◆ The task ◆
Reproduce all the material exactly, minus any pictures it holds.
::::
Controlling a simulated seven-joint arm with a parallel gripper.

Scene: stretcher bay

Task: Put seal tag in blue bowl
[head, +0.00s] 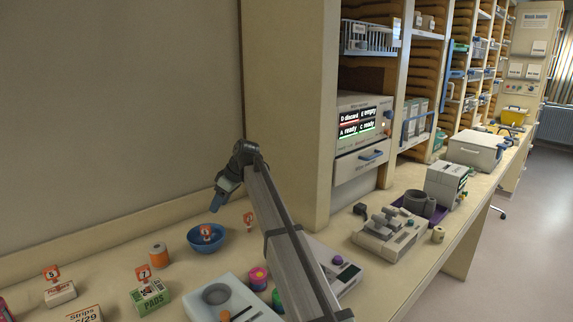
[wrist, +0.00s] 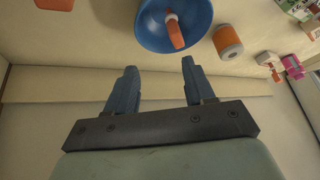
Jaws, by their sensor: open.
::::
◆ Solution below ◆
Controlling a simulated seven-joint arm with a parallel gripper.

Scene: stretcher bay

Task: Put seal tag in blue bowl
[head, +0.00s] 
[wrist, +0.00s] 
Jaws, by their sensor: open.

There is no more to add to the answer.